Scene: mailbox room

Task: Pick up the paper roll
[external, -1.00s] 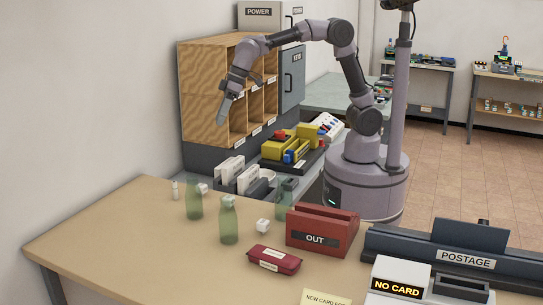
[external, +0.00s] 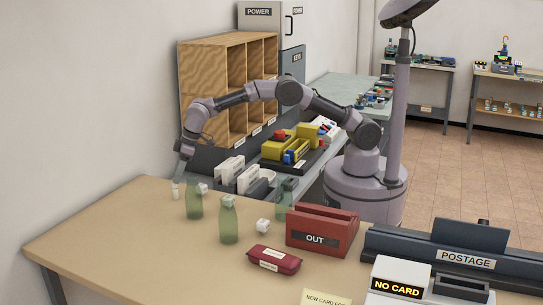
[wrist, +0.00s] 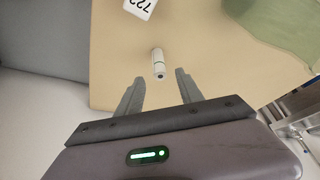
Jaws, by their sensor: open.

────

Reproduce all of the material exactly, apart from the pictures.

Scene: mailbox room

Task: Pick up the paper roll
[external, -1.00s] 
[external, +0.00s] 
[wrist, +0.00s] 
Jaws, by their sensor: open.

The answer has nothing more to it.